The listing below should be printed exactly, every line of it. Skip the pictures.

## [Data segment]
──────────

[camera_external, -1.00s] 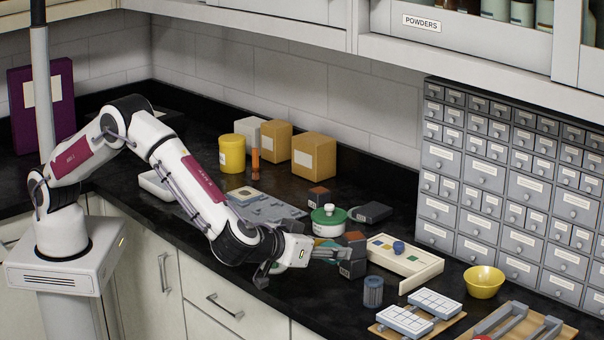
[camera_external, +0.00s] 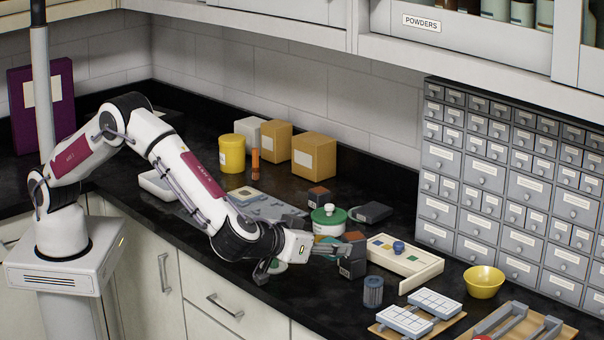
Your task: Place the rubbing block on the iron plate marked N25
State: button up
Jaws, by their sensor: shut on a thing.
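My gripper (camera_external: 350,250) is low over the counter right of the middle, with its fingers at a dark block (camera_external: 352,268) with a small pale label. It is shut on this block, which looks like a rubbing block, though the fingers and wrist hide part of it. A similar dark block with a reddish-brown top (camera_external: 319,198) stands apart, farther back. Flat grey plates (camera_external: 265,206) lie on the counter to the left, behind my forearm. No N25 marking can be read at this size, so I cannot tell which plate carries it.

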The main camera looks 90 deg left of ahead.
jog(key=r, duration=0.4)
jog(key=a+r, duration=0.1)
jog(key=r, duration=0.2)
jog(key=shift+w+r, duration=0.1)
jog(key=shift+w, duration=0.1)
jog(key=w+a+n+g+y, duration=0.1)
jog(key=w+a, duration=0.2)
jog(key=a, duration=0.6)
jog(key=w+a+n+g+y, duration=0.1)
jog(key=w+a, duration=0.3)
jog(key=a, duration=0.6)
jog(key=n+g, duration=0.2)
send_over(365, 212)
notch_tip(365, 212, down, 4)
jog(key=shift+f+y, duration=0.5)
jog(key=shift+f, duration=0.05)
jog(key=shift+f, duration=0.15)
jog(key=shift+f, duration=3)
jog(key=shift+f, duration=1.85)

──────────

## [Task result]
[camera_external, -1.00s] 
[camera_external, +0.00s] 
Your task: Place the rubbing block on the iron plate marked N25
State: button up
Jaws, by their sensor: shut on a thing.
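My gripper (camera_external: 350,250) is low over the counter right of the middle, with its fingers at a dark block (camera_external: 352,268) with a small pale label. It is shut on this block, which looks like a rubbing block, though the fingers and wrist hide part of it. A similar dark block with a reddish-brown top (camera_external: 319,198) stands apart, farther back. Flat grey plates (camera_external: 265,206) lie on the counter to the left, behind my forearm. No N25 marking can be read at this size, so I cannot tell which plate carries it.

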The main camera looks 90 deg left of ahead.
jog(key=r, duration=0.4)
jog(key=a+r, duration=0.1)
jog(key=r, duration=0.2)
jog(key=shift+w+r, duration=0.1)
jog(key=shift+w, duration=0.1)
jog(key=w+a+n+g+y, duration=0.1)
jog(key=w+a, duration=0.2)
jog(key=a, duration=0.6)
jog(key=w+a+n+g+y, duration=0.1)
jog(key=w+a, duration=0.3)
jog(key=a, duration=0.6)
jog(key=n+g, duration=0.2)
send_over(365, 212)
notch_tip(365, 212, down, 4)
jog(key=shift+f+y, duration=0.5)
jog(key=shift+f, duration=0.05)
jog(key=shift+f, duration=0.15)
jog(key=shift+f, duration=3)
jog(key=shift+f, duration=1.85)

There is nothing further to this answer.